Task statement
Each line that includes the string "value" counts once; give the total and nothing else.
########################################
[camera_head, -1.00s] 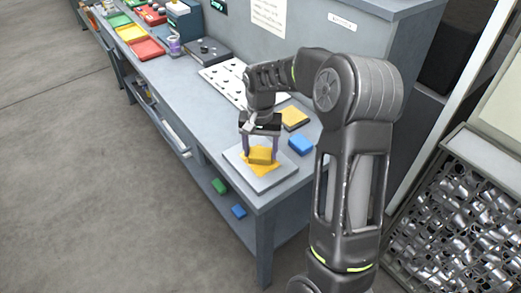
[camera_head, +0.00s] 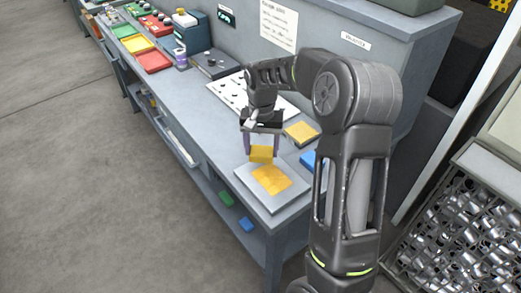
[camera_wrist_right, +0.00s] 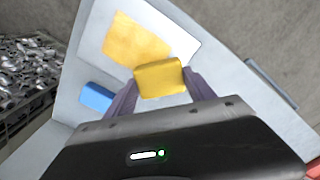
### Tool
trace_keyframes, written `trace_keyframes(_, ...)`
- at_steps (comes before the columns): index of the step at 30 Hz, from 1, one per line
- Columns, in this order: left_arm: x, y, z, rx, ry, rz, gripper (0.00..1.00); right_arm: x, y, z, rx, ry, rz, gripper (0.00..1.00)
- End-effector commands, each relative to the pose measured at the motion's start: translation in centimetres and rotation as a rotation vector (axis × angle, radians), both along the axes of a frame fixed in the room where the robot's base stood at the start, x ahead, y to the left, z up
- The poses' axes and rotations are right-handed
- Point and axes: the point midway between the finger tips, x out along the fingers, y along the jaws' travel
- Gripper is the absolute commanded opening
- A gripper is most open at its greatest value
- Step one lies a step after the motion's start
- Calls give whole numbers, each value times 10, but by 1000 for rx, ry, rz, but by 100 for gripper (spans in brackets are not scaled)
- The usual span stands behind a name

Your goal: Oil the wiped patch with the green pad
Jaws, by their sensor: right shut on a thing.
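My right gripper (camera_head: 262,146) is shut on a yellow pad (camera_head: 261,155), raised over the far left edge of a light plate (camera_head: 275,204) on the bench. The plate carries a yellow-orange patch (camera_head: 270,180). In the right wrist view, the yellow pad (camera_wrist_right: 160,78) sits between the fingers, with the patch (camera_wrist_right: 137,40) on the plate (camera_wrist_right: 183,45) beyond it. A green pad (camera_head: 227,198) lies on the lower shelf, away from the gripper. My left gripper is out of view.
A blue block (camera_head: 308,159) lies beside the plate, partly hidden by my arm; a yellow-topped flat piece (camera_head: 301,132) lies behind. A blue block (camera_head: 246,224) is on the lower shelf. A perforated white board (camera_head: 225,90) and coloured trays (camera_head: 152,62) stand farther along the bench.

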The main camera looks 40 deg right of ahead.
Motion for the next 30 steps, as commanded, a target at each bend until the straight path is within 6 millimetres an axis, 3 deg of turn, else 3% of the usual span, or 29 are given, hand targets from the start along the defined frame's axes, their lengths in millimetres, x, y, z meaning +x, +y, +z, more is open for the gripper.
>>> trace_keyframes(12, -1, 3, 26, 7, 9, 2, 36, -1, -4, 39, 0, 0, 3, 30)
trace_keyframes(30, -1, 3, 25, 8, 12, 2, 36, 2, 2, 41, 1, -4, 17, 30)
########################################
Task result
2